• _Entries_:
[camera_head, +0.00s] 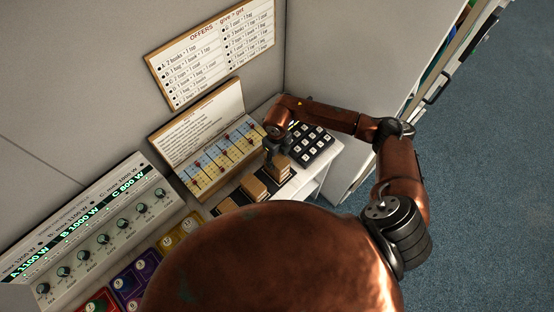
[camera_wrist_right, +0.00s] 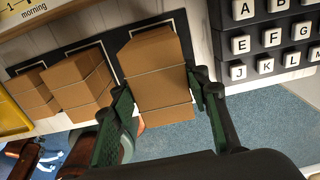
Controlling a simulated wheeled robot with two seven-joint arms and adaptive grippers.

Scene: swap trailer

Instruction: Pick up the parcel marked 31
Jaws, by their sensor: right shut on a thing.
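Three brown parcels show in the right wrist view, each a plain box with a thin band round it. My right gripper (camera_wrist_right: 157,90) is shut on the rightmost parcel (camera_wrist_right: 158,58), with one dark finger on each side. I cannot tell if this parcel is lifted or still touches its dark pad. The middle parcel (camera_wrist_right: 80,90) and the left parcel (camera_wrist_right: 33,95) stand apart from it. In the head view my right gripper (camera_head: 277,153) reaches down on the held parcel (camera_head: 280,168). No number is readable on any parcel. My left gripper is not seen.
A black letter keypad (camera_head: 311,143) is close right of the held parcel. A coloured chart board (camera_head: 220,155) stands behind the parcels, under an offers board (camera_head: 213,55) on the wall. A panel with several knobs (camera_head: 100,225) is at left. Open blue floor (camera_head: 480,200) lies right.

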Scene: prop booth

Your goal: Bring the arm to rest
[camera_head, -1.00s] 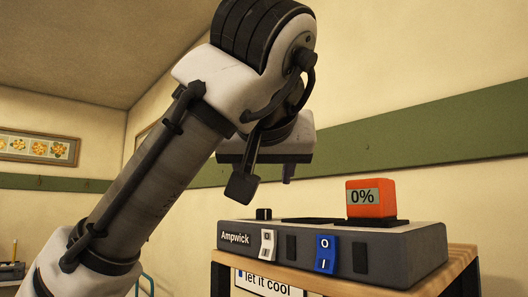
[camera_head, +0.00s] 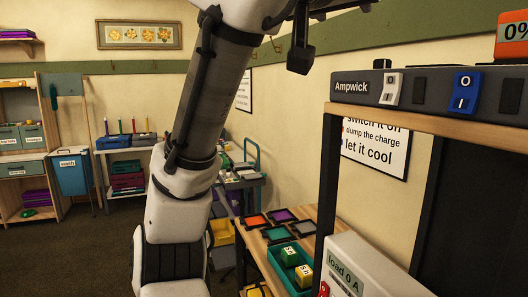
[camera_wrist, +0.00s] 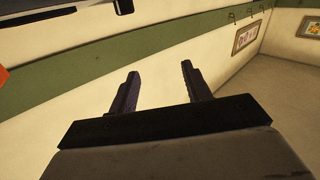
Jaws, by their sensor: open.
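My gripper (camera_wrist: 158,88) shows in the wrist view with its two dark fingers apart and nothing between them. It is in the air, facing the cream wall with its green band. In the head view my arm rises through the middle of the picture, and its upper end is cut off by the top edge. The gripper's fingers do not show clearly there. The grey Ampwick unit (camera_head: 432,92) stands on a wooden-topped stand at the right, apart from the arm.
Below are a teal tray (camera_head: 270,262) with blocks and a white load box (camera_head: 345,262). A blue bin (camera_head: 72,175) and shelves stand far left. Dark floor (camera_head: 80,245) there looks clear.

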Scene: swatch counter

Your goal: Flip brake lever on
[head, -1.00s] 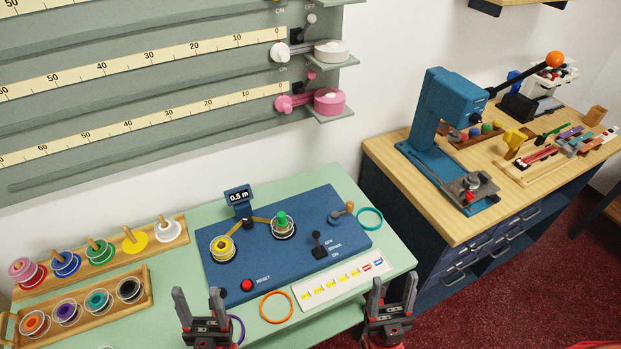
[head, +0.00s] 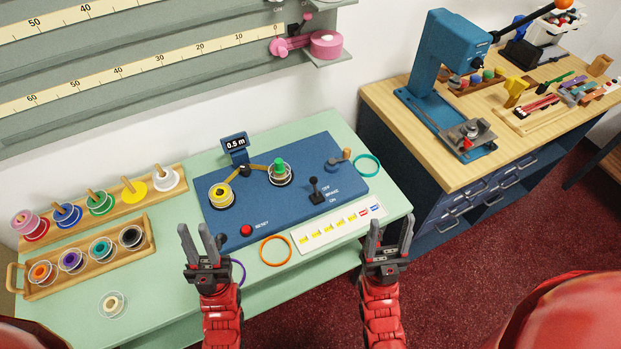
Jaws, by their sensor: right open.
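The brake lever (head: 313,186) is a small black stick with a knob on the blue winding board (head: 226,232). It stands roughly upright beside the printed words OFF, BRAKE and ON; which setting it is in I cannot tell for sure. My right gripper (head: 388,236) is open and empty, near the front right edge of the green counter, in front of and to the right of the lever. My left gripper (head: 201,243) has its fingers apart and is empty, in front of the board's left part. Neither gripper touches the lever.
On the board are a yellow spool (head: 220,196), a green-topped spindle (head: 279,173), a red reset button (head: 246,230) and a crank (head: 341,158). A label strip (head: 318,236) and orange ring (head: 276,250) lie in front. Spool trays (head: 75,277) stand left.

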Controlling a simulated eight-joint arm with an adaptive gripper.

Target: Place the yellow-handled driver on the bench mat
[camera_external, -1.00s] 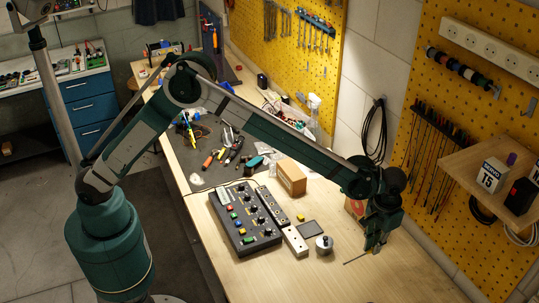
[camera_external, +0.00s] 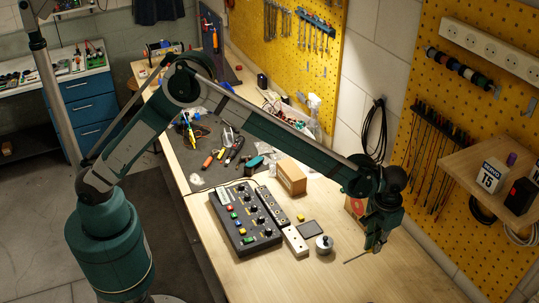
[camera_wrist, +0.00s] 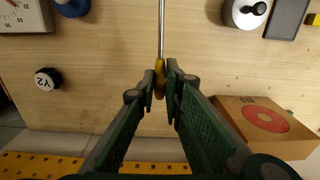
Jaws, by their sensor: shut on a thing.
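The driver has a yellow handle (camera_wrist: 160,72) and a thin metal shaft that points up in the wrist view. In the external view, its shaft (camera_external: 355,258) points left, low over the right end of the bench; I cannot tell how far it is above the wood. My gripper (camera_wrist: 162,82) is shut on the yellow handle, and the fingers hide part of it. It also shows in the external view (camera_external: 373,246), pointing down. The dark bench mat (camera_external: 200,179) lies farther along the bench, left of and apart from my gripper, with several tools on it.
A button control box (camera_external: 243,221), a white block (camera_external: 295,240), a round metal piece (camera_external: 324,244) and a cardboard box (camera_external: 291,178) stand between my gripper and the mat. A red-marked box (camera_wrist: 265,125) is close by. Pegboard and shelf (camera_external: 500,180) flank the right side.

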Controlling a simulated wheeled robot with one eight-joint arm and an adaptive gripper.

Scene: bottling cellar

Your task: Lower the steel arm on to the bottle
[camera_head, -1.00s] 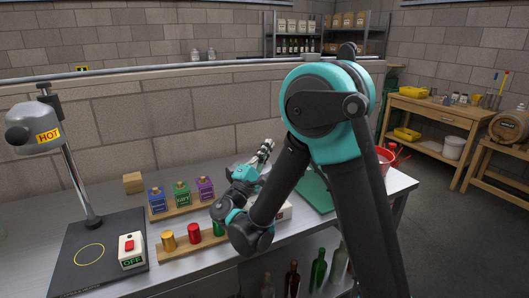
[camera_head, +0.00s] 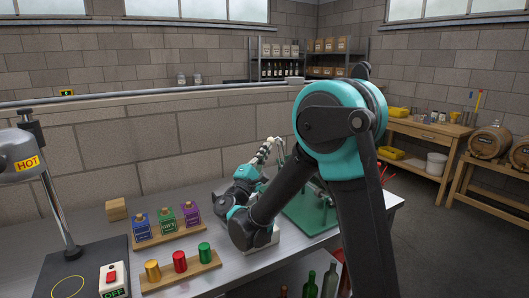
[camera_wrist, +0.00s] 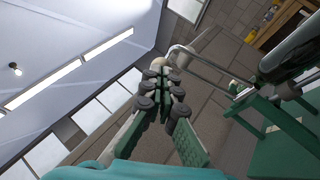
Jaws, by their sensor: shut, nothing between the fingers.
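My gripper (camera_head: 271,147) is shut and empty, its fingers pointing up over the bench. It also shows in the wrist view (camera_wrist: 165,75). The steel arm (camera_wrist: 205,66) is a bent rod close to the fingertips in the wrist view, running right to a green stand (camera_wrist: 285,122). I cannot tell whether the fingertips touch it. The green stand (camera_head: 312,213) is partly behind my arm in the head view. A dark green cylindrical shape (camera_wrist: 290,52) stands above the stand in the wrist view. I cannot tell whether it is the bottle.
A wooden rack of blue, green and purple bottles (camera_head: 166,222) and one of yellow, red and green cylinders (camera_head: 180,263) stand left of my arm. A hot lamp (camera_head: 20,155) and a switch box (camera_head: 113,280) are at the far left. A wooden block (camera_head: 117,209) sits behind.

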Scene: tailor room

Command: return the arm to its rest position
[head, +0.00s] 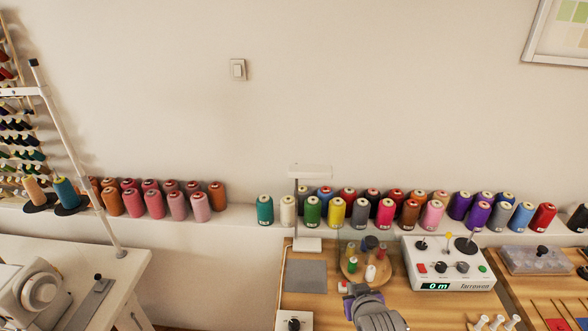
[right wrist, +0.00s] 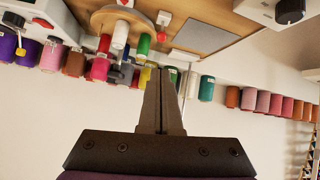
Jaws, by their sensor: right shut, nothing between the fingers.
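My right gripper (head: 358,292) is at the bottom of the head view, over the front of the wooden table (head: 335,302). It is just in front of the round wooden spool stand (head: 356,279). In the right wrist view its two dark fingers (right wrist: 162,85) are pressed together with nothing between them. That view is upside down, with the table at the top and the wall below. My left gripper is in neither view.
A winder box (head: 447,268) stands right of the gripper, and a grey pad (head: 306,276) and lamp (head: 308,244) left of it. Thread cones (head: 337,211) line the wall ledge. A sewing machine (head: 35,290) is at far left.

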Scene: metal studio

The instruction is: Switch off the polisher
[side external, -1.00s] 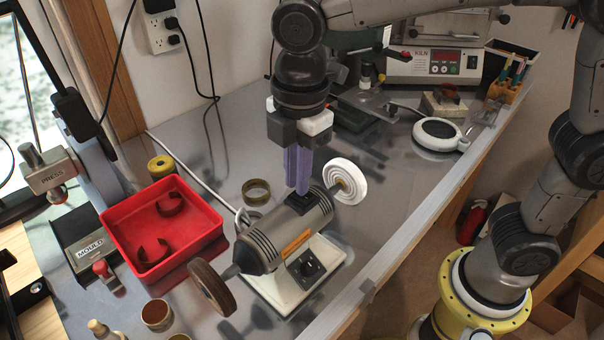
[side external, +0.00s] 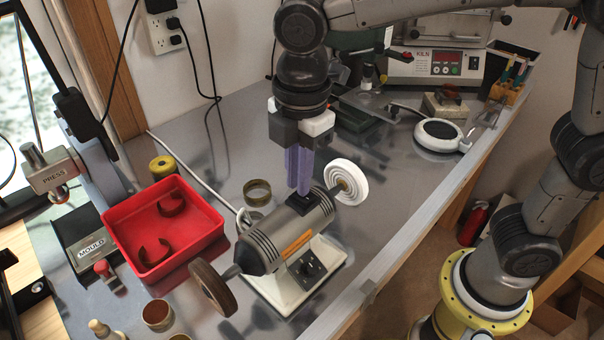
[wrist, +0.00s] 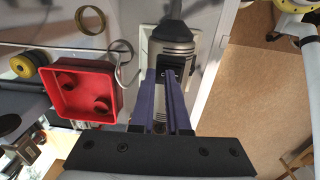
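The polisher (side external: 262,248) is a grey motor on a white base, with a brown wheel (side external: 212,288) at the near left end and a white buffing wheel (side external: 346,182) at the far right. A black box (side external: 298,205) sits on top of its body, and a dark dial (side external: 307,269) is on its base front. My gripper (side external: 299,190) points down with its purple fingertips at the black box. In the wrist view my gripper (wrist: 162,74) shows a narrow gap between its fingers, over this box (wrist: 183,71). Contact and the switch's position are not clear.
A red tray (side external: 206,238) with brown curved pieces stands left of the polisher. A brass ring (side external: 257,191) and a cable lie behind it. The kiln (side external: 432,64) and a round white device (side external: 438,135) are at the back right. The bench edge runs along the right.

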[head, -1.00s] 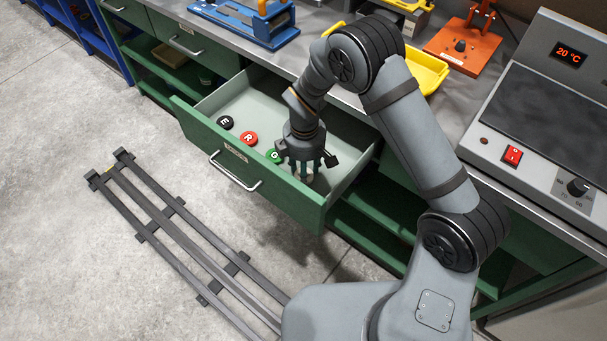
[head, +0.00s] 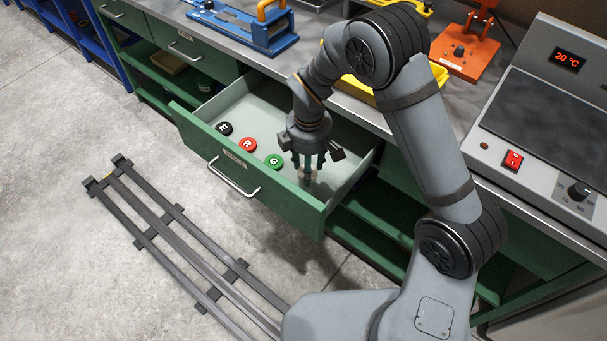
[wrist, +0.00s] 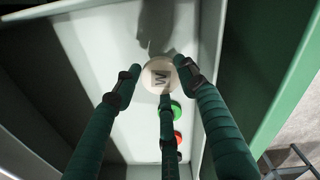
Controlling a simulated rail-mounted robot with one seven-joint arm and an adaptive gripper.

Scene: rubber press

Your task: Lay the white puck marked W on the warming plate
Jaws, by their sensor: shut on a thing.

• _Requirements_:
Write out the lines from the start of the material to the line with "Instruction: Pick up the parcel marked 31", inclusive and exactly. Skip the pictures.

• _Solution_:
[camera_head, +0.00s] 
[camera_wrist_right, +0.00s] 
Controlling a simulated wheeled robot with two seven-joint arms and adaptive grippers.

Scene: swap trailer

Instruction: Pick up the parcel marked 31

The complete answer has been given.